HDTach

HD Tach will test the sequential read, random access and interface burst speeds of your attached storage device (hard drive, flash drive, removable drive, etc). All drive technologies such as SCSI, IDE/ATA, 1394, USB, SATA and RAID are supported. Test results from HD Tach can be used to confirm manufacturer specs, analyze your system for proper performance, and compare your performance with others. HD Tach is very easy to use, quick, and presents data in easy to read graphs, including the ability to compare two storage devices on screen at the same time for easy analysis.

Bursts are provided only for your review. SSD's don't cache the same way HDD's do (in many cases they don't cache reads at all), so burst testing typically results in figures that are lower than the sequential throughput figures, unless the controller and flash is of exceptionally low latency. While Samsung and ADATA (Silicon Motion 2246EN) give great figures here, this test data does not directly translate into any particular real world performance result.

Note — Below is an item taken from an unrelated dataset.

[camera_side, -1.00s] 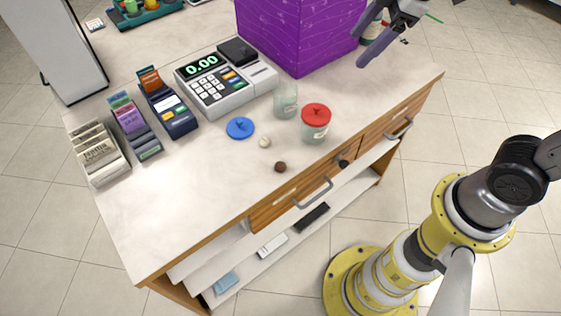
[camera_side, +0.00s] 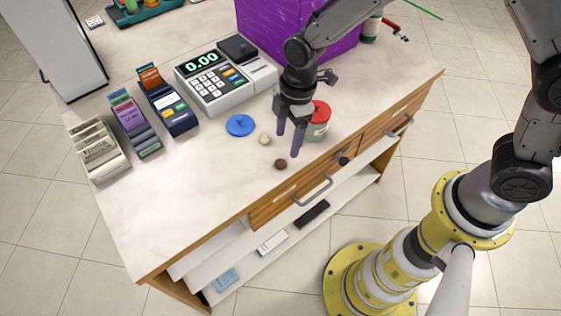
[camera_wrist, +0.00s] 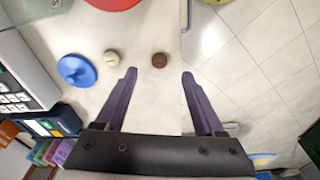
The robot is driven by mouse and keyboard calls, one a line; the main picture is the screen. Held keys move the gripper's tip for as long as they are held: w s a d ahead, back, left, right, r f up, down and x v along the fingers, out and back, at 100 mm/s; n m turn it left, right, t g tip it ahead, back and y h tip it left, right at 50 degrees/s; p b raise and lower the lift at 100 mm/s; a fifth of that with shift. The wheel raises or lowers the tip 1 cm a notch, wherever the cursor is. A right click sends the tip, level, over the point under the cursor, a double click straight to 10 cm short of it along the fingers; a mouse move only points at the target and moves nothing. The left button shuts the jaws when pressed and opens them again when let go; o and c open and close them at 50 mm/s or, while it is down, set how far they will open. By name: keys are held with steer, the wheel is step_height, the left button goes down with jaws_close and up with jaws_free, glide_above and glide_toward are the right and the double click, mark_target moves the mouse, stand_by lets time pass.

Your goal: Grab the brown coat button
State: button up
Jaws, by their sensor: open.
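The brown coat button (camera_side: 280,164) lies on the pale counter, near its front edge. In the wrist view the brown button (camera_wrist: 160,60) shows beyond the fingertips, between the lines of the two fingers. My gripper (camera_side: 289,152) is above the counter by the button, fingers pointing down. In the wrist view my gripper (camera_wrist: 160,74) has its two purple fingers wide apart with nothing between them. A cream button (camera_side: 265,139) lies a little behind the brown one; it is also left of it in the wrist view (camera_wrist: 111,58).
A red-lidded jar (camera_side: 319,121) stands close to the right of my gripper. A blue lid (camera_side: 240,125) lies to the left. A cash register (camera_side: 217,79), card terminal (camera_side: 168,110) and purple box (camera_side: 262,30) stand farther back. The counter's front left is clear.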

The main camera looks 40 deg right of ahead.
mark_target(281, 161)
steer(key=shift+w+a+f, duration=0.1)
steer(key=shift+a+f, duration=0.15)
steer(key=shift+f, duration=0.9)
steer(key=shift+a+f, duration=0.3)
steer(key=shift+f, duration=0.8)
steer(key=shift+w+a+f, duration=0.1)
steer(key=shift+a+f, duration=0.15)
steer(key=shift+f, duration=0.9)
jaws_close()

HDTach feeds the tested drive a continuous string of small sequential requests. This is a single threaded operation, which means the SSD doesn't get to see what's coming next. The lower the QD=1 latency of the controller pipeline, the better the numbers we see from this test. It doesn't necessarily equate to real-world maximum throughput, as typical file IO occurs at QD>1, but it does mean something for analysis and response times to single infrequent commands, which is why we include these results.

The 850 PRO shines here. Better throughput than any of the competition in this test. Of note is the ability to keep write speeds up near maximum even at the smallest capacity, which appears to lose only 5MB/sec (1%), compared to the other modelswhich show significant falloffs due to their limited die count and flash page write speed.